CLASSIC or ANTIQUE? Air Force (1943)

                “Air Force” is an homage to the branch by director Howard Hawks who was a veteran of the Air Corps in WWI.  Hawks had already made “The Dawn Patrol” and “Sergeant York”.  Hawks had the cooperation of the Army Air Force which provided several B-17s and other planes to depict Japanese aircraft.  The movie is essentially a small unit patrol film.  It covers the bleak early days of the war by following a B-17 bomber named “Mary Ann” and its plucky crew.  The bomber makes stops at Pearl Harbor, Wake Island, the Philippines, and Australia.  The bomber is meant to be the star of the film.  The movie was a big hit and was critically acclaimed at the time.  It won an Academy Award for Editing and was nominated for Cinematography, Original Screenplay, and Special Effects.  It was one of the first great war movies made during WWII.

                The film opens with an excerpt from the “Gettysburg Address” to make it quite clear this will be a patriotic movie.  The date is Dec. 6. 1941.  The “Mary Ann” is headed for Hawaii with eight other B-17s.  The crew is heterogeneous.  The gallant captain and co-captain, the naïve rookie, the crusty crew chief, the dude with daddy issues, the comic New Yorker, and the bad egg.  This last role is played by the biggest star – John Garfield.  Sgt. Winocki is the malcontent tail gunner who holds a grudge against the pilot Capt. Quincannon (John Ridgely) who washed him out of flight school.  He is going to be a pain in the ass.

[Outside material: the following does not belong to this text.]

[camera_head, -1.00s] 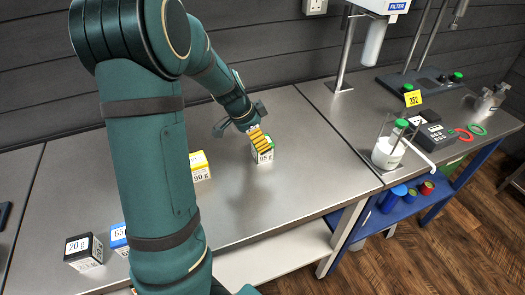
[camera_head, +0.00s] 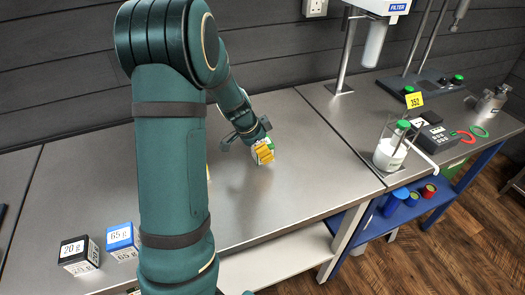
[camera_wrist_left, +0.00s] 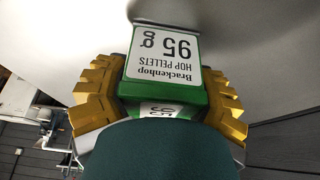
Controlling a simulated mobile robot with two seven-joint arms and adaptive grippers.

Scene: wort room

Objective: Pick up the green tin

                The “Mary Ann” arrives at Hickam Field on a day that will live in infamy.  When they pick up the attack on the radio, one of the crew says “I’ve still got a throwing arm.  I’ll heave a wrench if any of those monkeys comes close.”  There is a cool aerial view of Pearl Harbor in flames.  They are fired on by local Japanese.  When they land at Hickam and see the destroyed P-40s lined up on the field they are told “three vegetable trucks smashed their tails”.  What?  The movie passes on the canard that there were Japanese fifth columnists and saboteurs that participated in the attack.  The Hickam set is appropriately damaged.

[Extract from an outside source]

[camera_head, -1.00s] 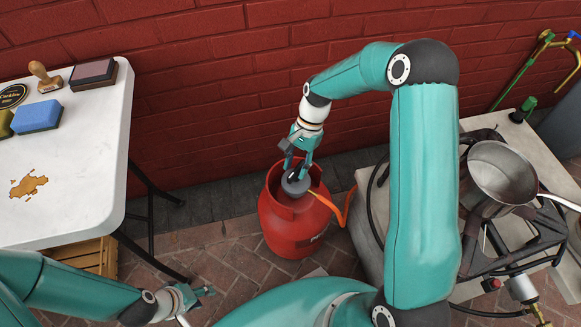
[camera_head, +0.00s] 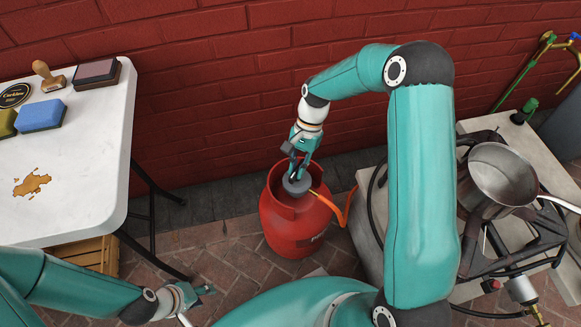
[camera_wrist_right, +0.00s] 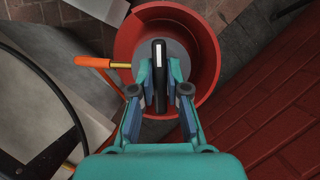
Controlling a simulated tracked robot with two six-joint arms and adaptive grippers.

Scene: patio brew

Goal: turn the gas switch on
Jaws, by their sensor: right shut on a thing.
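The red gas cylinder (camera_head: 291,222) stands on the brick floor against the wall; its open collar also shows in the right wrist view (camera_wrist_right: 206,50). Inside the collar sits a grey round regulator (camera_head: 297,184) with an orange hose. On it is a black switch lever with a white mark (camera_wrist_right: 159,62). My right gripper (camera_head: 300,168) reaches down into the collar, and in the wrist view its fingers (camera_wrist_right: 159,85) are shut on the lever from both sides. My left gripper (camera_head: 200,292) is low at the front left, away from the cylinder; its jaw state is unclear.
A white table (camera_head: 85,150) with a blue sponge (camera_head: 41,115), a stamp and an ink pad stands at left. At right, a stove (camera_head: 500,245) carries a metal pot (camera_head: 500,178). The orange hose (camera_head: 328,203) runs right from the cylinder. The red wall is close behind.

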                It’s on to Wake Island for a visit with the valiant defenders.  “Send us more Japs” they say.  Since there are no orphans on the island, they pick up a dog named Tripoli.  Its schtick is it barks whenever anyone mentions Mr. Moto (for those less than eighty years old, Mr. Moto was a Japanese detective who appeared in several movies before the war).  How cute and racist is that?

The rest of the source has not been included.